## Begin DATA SECTION

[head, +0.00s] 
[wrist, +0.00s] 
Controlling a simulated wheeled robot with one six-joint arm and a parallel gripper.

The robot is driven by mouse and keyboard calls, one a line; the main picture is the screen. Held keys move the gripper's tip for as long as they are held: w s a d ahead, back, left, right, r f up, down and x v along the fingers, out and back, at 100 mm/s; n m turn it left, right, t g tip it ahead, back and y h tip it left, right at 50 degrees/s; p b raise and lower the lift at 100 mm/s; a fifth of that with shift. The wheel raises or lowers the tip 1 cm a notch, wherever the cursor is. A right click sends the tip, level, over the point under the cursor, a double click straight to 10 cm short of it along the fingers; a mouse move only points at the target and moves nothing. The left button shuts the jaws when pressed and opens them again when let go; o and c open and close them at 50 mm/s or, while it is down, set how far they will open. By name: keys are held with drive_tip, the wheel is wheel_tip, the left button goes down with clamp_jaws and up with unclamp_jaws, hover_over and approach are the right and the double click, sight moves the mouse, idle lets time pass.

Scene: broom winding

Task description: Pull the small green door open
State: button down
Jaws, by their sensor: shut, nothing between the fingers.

## End DATA SECTION

- SET TASK -
Copy exactly, word for word, the line with "The robot is" through the final line of the listing.

- SOLUTION TO THIS PROBLEM -
The robot is driven by mouse and keyboard calls, one a line; the main picture is the screen. Held keys move the gripper's tip for as long as they are held: w s a d ahead, back, left, right, r f up, down and x v along the fingers, out and back, at 100 mm/s; n m turn it left, right, t g tip it ahead, back and y h tip it left, right at 50 degrees/s; p b raise and lower the lift at 100 mm/s; a fifth of that with shift. The wheel raises or lowers the tip 1 cm a notch, wherever the cursor is. A right click sends the tip, level, over the point under the cursor, a double click straight to 10 cm short of it along the fingers; a mouse move only points at the target and moves nothing. The left button shuts the jaws when pressed and opens them again when let go; o and c open and close them at 50 mm/s or, while it is down, set how far they will open. By name: keys are held with drive_tip, the wheel is wheel_tip, the left button goes down with clamp_jaws and up with unclamp_jaws, hover_over and approach are the right and the double click, sight moves the mouse, idle lets time pass.

Scene: broom winding

Task description: Pull the small green door open
State: button down
Jaws, by their sensor: shut, nothing between the fingers.

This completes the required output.